Maine is the third most bike-friendly state in the country, the League of American Bicyclists state. This is the second straight year Maine has held that ranking, based on a League survey covering legislation, enforcement, education and encouragement, policies and programs, infrastructure, evaluation and planning.

The League released the state rankings during National Bike to Work Week. The Bicycle Coalition of Maine is joining with several other organizations to host a Maine Bike to Work Day celebration in May at Lobsterman Park in Portland.

The League survey rated Maine first in the country in infrastructure. During the past year, Maine’s network of shared-use paths has expanded rapidly with the opening of the first sections of the Down East Sunrise Trail and the Maine Mountain Division Trail. More than 60 miles of additional shared-use paths will be built this summer as part of those two projects and the Eastern Trail in York County.

“I’m very pleased that Maine is being recognized at this level for the second year in a row, and especially pleased that the League ranked Maine number one in infrastructure,” said Maine Department of Transportation Commissioner David Cole. “We continue to make real progress on a balanced, multimodal system that will meet the varied transportation needs of Maine people.”

“The Bicycle Coalition of Maine has advocated for policies such as paving shoulders on Maine roads and providing bicycle access on bridges that provide vital links between communities,” said Allison Vogt, the coalition’s executive director. “We partner with Maine DOT on a variety of programs to teach bicycle safety and to educate cyclists and motorists about sharing the road. Our state law that requires motorists to give at least three feet of clearance when passing cyclists has been a model for other states in the region.”

Vogt said Maine still has much to accomplish to improve bicycle safety and access. The coalition’s top priority is implementation of a state policy that mirrors the new federal policy calling for bicycling and walking to be treated equal to other modes of transportation.

“Creating bike-friendly communities will reap economic benefits by helping Maine attract residents, businesses and more bicycle tourism,” said Vogt. “Until every road is safe for biking, the Bicycle Coalition of Maine will continue to work as the voice of Maine’s bicyclists to make Maine a better place to bicycle through increased funding, better roads and by spreading the word to Share the Road.”

The League has conducted annual state rankings since 2008, with all questions and methodology remaining consistent to track states’ progress. Washington and Wisconsin are ranked first and second, respectively, in this year’s survey.

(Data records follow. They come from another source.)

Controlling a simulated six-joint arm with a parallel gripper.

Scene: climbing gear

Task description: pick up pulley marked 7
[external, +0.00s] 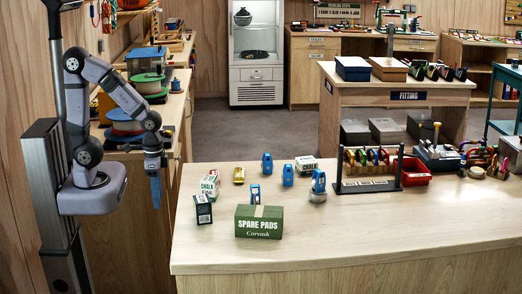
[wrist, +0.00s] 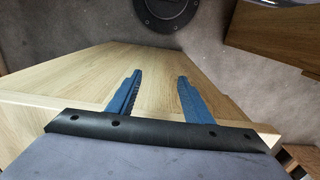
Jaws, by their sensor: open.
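Several small blue pulleys stand on the light wood table in the external view. One blue pulley (external: 267,163) is at the back, another (external: 288,175) is to its right, and a third (external: 319,182) stands further right on a grey round piece. Another blue piece (external: 255,193) is partly hidden behind the green box. The marks on them are too small to read, so I cannot tell which is 7. My gripper (external: 155,190) hangs left of the table, pointing down, well away from the pulleys. In the wrist view its blue fingers (wrist: 157,92) are apart with nothing between them.
A green "SPARE PADS" box (external: 259,222) stands at the table's front. Chalk boxes (external: 210,185), a black-and-white box (external: 203,209) and a yellow item (external: 239,175) are near the left edge. A rack (external: 368,186) and red bin (external: 415,172) stand right. The table (external: 400,232) is clear at front right.

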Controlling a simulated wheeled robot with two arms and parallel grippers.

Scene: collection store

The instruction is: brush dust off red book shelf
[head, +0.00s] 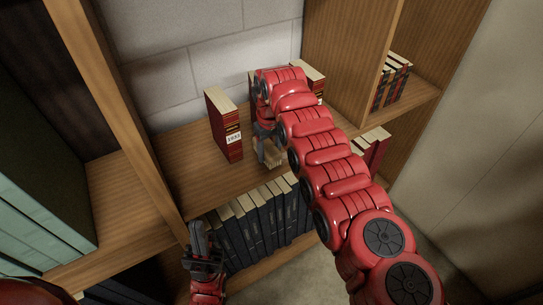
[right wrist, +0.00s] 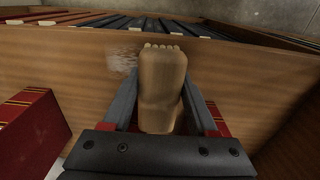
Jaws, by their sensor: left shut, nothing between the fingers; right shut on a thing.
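The wooden shelf (head: 188,172) holds a red book (head: 224,125) with a white label, standing upright left of my right gripper. Further red books stand behind my right arm, partly hidden. My right gripper (head: 265,135) is shut on a wooden brush (right wrist: 162,85), held above or on the shelf; I cannot tell if the bristles touch it. The brush's pale end (head: 268,153) also shows in the head view. A pale dust patch (right wrist: 122,55) lies on the wood just left of the brush tip in the right wrist view. My left gripper (head: 203,248) is shut and empty, low before the dark books.
Dark books (head: 262,217) fill the shelf below. A wooden upright (head: 130,125) stands left, with large green volumes (head: 40,180) beyond it. More red books (head: 391,82) stand in the right compartment. A red book (right wrist: 35,132) is close at left in the right wrist view.

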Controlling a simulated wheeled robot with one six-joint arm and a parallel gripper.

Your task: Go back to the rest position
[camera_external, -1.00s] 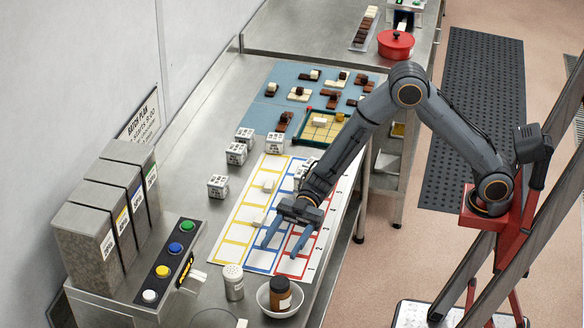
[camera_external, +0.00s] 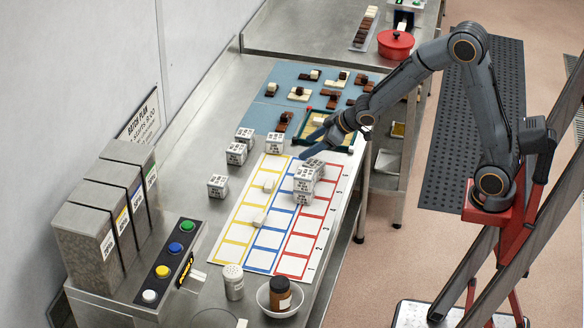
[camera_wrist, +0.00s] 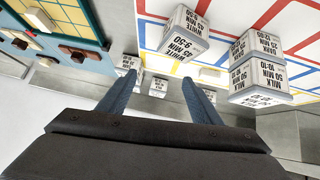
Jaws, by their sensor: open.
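My gripper (camera_external: 318,143) is open and empty, raised above the bench near the green-framed tray (camera_external: 345,147). Its two blue fingers (camera_wrist: 160,88) stand apart in the wrist view with nothing between them. Below it in the external view, labelled white cubes (camera_external: 304,182) stand in a group on the upper part of the grid sheet (camera_external: 257,262), which has yellow, blue and red columns. In the wrist view, a stacked pair of cubes (camera_wrist: 258,75) is at the right, and another cube (camera_wrist: 183,36) is beyond the fingertips.
Several more labelled cubes (camera_external: 218,186) stand left of the sheet. A blue mat (camera_external: 270,112) holds brown and white pieces. A shaker (camera_external: 233,282), a bowl with a jar (camera_external: 280,297) and a button panel (camera_external: 168,262) are near the front. A red pot (camera_external: 396,44) stands at the back.

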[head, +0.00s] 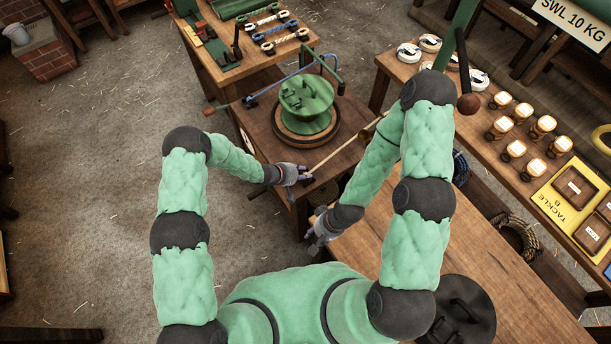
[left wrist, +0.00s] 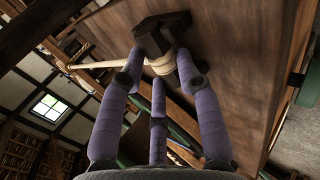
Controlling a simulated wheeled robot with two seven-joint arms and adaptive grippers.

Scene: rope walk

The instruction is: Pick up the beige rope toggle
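In the head view the beige rope (head: 336,156) runs as a slanting line from my left gripper up towards the right. My left gripper (head: 303,177) is at the low end of this line. In the left wrist view its purple fingers (left wrist: 160,70) reach around the knot; whether they press on it is unclear. My right gripper (head: 316,238) is lower, beside the bench edge, its fingers small and partly hidden.
A green rope-winding machine (head: 306,97) with a round wooden base stands on the table behind my left gripper. A wooden bench (head: 420,265) lies at the lower right. Rope coils and labelled blocks fill the right table (head: 463,121). The floor at left (head: 90,200) is open.

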The League offers feedback and technical assistance to states in an effort to improve their ranking as well as overall conditions for bicycling. The rankings are used to create momentum among states and communities to continue to become more bicycle friendly. More information about the 2010 rankings can be found online at bicyclefriendlystates.org.

The Bicycle Coalition of Maine has been working since 1992 to make Maine a better place to bicycle. The coalition advocates for Maine cyclists at the Legislature and in Washington, D.C., teaches bicycle safety to thousands of Maine schoolchildren each year, partners with state agencies on a Share the Road media campaign and serves as a resource on local bicycling issues.